> Written task
Your task is to locate every line holding the string "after" and to copy each of them.

> Listed entries
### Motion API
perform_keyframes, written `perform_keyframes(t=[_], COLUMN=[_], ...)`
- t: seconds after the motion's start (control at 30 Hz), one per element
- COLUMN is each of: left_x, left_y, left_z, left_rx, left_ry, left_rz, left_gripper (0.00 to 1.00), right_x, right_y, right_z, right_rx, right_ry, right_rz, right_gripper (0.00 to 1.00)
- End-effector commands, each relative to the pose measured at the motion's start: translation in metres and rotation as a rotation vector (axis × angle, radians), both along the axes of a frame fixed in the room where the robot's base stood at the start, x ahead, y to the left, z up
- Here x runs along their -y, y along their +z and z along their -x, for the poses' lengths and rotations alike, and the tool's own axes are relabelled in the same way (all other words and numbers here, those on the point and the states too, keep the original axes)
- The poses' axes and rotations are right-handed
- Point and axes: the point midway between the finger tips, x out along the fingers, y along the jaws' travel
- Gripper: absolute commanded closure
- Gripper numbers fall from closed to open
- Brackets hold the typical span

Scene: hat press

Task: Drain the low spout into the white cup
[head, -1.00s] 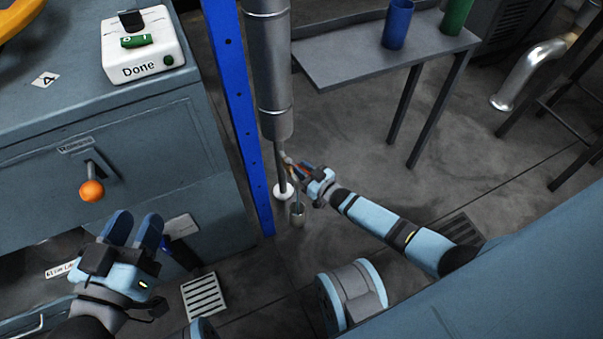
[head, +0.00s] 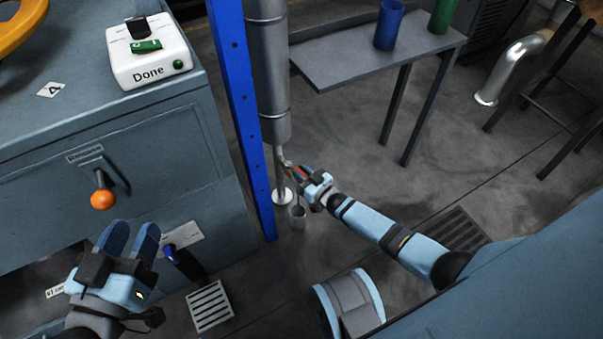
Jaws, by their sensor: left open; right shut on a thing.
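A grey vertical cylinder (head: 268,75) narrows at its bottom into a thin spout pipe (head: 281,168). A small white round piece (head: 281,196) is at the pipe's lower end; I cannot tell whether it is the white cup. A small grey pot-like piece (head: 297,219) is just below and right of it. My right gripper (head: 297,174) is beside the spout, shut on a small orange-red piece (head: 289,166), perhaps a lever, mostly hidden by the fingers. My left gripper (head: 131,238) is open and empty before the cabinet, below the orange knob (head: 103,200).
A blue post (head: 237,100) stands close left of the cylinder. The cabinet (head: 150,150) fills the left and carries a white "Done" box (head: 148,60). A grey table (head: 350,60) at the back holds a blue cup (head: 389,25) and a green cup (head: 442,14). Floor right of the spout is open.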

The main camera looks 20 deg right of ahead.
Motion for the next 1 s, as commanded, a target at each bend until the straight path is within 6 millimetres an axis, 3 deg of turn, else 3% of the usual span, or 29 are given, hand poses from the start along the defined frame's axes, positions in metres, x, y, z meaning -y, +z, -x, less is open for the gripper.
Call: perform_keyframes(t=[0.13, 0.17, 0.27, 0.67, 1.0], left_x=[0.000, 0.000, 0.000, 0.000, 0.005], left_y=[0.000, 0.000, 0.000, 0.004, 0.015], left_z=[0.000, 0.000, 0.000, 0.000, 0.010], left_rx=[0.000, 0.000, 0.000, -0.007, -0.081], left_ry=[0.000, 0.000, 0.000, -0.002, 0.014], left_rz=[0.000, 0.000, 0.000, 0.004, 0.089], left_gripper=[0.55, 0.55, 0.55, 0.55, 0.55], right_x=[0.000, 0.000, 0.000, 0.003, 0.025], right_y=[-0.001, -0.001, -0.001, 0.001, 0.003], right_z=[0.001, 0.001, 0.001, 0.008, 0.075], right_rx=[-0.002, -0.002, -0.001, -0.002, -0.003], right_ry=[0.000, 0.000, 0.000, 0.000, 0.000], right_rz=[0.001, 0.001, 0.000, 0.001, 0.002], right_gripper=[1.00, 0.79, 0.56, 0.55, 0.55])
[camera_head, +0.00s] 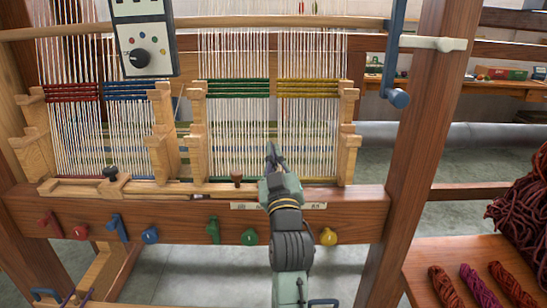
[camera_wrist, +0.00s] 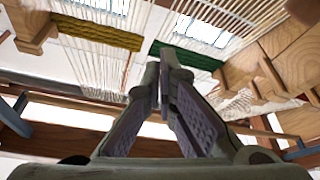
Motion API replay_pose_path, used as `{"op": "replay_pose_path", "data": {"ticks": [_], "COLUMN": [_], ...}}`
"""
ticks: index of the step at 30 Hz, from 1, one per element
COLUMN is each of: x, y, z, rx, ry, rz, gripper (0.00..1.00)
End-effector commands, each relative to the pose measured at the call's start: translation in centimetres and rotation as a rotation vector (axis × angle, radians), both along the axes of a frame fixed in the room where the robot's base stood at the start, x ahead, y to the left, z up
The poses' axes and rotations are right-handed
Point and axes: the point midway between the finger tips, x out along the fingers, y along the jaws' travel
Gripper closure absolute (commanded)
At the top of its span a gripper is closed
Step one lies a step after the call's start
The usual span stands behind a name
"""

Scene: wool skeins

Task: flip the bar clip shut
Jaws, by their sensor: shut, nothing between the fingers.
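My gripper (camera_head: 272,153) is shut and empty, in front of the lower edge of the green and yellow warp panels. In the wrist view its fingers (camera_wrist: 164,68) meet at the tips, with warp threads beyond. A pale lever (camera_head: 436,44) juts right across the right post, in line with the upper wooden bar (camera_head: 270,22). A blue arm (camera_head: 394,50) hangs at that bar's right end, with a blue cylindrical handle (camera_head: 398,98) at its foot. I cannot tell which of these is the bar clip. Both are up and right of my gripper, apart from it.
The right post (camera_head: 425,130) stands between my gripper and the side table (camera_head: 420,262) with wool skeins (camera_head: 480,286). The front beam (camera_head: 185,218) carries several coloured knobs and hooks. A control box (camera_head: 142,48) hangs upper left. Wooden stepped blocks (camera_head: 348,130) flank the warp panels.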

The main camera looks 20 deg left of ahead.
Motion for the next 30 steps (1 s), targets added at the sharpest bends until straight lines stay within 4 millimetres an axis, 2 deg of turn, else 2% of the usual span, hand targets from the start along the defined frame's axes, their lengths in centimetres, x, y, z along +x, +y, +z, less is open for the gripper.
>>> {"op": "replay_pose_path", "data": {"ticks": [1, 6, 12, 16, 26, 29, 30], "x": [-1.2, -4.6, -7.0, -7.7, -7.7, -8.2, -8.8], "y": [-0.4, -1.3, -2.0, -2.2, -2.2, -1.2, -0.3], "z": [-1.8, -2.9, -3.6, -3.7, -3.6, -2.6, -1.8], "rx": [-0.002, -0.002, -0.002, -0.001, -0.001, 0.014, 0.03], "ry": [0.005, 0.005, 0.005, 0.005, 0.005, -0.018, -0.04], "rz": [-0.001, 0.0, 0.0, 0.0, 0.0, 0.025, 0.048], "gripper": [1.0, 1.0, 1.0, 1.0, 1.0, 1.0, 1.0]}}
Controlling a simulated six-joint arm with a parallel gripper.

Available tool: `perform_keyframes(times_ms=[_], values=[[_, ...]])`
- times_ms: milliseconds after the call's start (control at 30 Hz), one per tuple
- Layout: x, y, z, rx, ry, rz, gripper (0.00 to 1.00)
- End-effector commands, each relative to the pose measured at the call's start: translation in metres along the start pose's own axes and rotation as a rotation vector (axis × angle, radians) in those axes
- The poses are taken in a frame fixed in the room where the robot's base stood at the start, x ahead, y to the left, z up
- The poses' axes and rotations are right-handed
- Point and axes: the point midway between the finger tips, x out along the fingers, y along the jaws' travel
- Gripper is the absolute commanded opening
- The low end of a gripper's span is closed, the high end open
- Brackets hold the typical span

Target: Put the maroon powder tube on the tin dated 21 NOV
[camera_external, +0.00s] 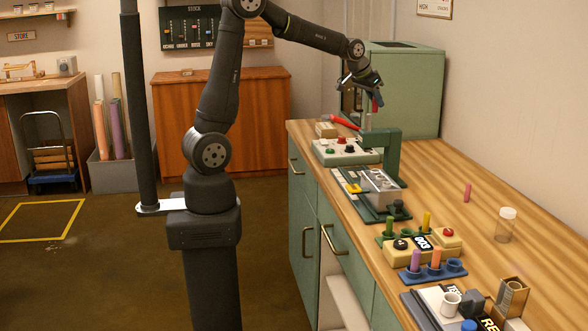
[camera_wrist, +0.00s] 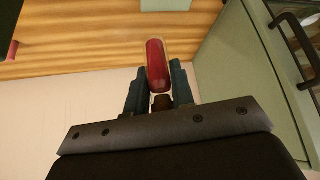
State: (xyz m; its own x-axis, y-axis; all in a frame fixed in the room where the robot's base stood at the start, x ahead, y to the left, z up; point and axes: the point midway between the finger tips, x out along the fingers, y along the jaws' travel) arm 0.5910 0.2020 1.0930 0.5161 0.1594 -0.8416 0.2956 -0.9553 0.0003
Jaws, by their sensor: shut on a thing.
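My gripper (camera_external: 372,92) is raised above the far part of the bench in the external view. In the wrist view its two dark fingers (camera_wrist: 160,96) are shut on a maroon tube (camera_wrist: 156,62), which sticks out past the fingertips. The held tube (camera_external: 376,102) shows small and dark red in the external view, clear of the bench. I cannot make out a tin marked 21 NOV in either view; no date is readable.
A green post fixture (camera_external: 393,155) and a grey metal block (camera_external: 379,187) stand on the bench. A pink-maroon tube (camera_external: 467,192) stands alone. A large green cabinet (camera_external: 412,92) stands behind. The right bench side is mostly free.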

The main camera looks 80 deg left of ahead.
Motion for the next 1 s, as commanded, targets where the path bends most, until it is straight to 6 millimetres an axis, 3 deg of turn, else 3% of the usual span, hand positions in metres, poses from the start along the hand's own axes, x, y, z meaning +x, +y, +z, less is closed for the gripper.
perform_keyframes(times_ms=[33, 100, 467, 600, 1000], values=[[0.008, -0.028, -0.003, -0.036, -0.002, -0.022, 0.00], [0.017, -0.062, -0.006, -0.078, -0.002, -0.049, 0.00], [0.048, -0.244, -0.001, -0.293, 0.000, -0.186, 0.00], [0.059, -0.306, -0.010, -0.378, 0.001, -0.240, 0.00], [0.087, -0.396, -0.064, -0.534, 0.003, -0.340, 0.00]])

---

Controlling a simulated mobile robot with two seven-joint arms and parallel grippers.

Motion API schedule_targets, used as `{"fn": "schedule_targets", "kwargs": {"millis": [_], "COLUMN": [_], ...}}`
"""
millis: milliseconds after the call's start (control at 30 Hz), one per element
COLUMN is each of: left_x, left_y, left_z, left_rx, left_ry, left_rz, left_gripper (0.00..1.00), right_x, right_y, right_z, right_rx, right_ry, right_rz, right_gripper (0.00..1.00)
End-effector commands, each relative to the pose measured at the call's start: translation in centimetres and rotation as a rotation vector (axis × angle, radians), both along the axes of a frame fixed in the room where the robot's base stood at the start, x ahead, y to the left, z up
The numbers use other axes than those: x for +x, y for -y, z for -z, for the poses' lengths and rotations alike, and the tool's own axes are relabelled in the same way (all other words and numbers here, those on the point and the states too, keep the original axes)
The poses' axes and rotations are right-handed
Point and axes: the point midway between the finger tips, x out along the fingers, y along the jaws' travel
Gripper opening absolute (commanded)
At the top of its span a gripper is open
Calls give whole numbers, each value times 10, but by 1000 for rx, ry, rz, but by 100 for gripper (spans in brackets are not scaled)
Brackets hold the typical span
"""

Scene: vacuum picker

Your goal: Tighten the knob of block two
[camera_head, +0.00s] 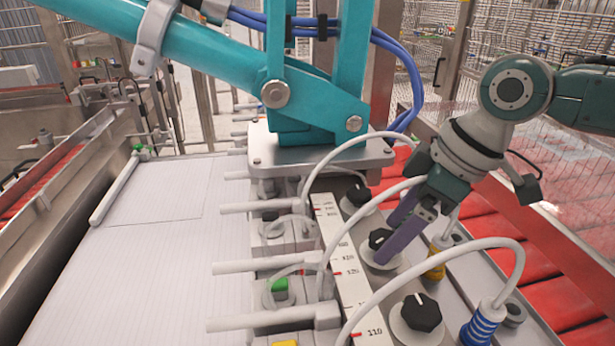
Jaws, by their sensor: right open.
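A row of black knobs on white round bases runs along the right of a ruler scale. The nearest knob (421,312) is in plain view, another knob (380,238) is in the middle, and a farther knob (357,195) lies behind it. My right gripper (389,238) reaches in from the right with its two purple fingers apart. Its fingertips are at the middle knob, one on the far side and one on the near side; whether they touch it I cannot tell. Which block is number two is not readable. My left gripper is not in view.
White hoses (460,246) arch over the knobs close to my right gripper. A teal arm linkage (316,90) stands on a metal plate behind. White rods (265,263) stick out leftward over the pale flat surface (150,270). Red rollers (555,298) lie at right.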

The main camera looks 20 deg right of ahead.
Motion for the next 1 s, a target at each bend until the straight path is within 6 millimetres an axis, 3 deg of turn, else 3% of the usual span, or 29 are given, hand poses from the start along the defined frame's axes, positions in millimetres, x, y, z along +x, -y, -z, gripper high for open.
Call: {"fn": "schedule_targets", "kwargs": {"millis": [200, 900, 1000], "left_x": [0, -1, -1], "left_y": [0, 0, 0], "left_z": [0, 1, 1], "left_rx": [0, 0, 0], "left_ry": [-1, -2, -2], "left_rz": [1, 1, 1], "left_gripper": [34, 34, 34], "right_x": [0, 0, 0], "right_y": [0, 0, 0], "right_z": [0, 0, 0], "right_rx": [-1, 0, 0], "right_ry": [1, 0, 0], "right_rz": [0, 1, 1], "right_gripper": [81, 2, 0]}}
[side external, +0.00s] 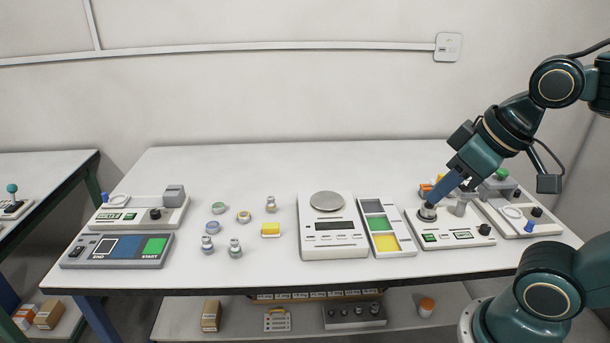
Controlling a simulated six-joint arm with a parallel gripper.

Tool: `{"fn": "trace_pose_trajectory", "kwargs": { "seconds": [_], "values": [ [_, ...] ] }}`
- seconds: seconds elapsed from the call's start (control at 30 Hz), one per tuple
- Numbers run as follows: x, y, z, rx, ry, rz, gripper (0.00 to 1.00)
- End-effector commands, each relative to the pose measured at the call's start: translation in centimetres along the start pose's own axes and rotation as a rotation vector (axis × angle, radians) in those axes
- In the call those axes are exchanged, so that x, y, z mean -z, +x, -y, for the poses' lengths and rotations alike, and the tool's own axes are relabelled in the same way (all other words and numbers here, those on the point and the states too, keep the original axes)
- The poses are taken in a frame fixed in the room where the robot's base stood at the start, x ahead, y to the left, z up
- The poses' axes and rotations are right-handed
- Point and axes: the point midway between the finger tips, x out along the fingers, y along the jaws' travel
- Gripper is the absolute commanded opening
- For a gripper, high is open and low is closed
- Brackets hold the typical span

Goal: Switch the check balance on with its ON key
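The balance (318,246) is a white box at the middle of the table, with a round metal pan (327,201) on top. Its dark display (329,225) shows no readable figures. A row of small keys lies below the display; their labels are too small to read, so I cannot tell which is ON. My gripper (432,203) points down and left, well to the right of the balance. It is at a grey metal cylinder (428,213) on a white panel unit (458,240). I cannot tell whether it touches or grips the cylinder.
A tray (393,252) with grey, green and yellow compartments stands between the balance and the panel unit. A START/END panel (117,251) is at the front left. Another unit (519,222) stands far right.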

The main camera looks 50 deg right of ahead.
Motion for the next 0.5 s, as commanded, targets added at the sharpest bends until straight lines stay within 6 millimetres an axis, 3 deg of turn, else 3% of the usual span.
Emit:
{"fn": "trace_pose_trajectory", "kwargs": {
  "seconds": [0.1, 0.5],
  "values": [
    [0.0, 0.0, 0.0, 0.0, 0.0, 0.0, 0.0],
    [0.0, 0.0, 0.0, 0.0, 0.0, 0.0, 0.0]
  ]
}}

> Solution
- t: seconds after the motion's start (control at 30 Hz), one per element
Step one lies a step after the call's start
- times_ms: milliseconds after the call's start (control at 30 Hz), one per tuple
millis: milliseconds after the call's start (control at 30 Hz), one per element

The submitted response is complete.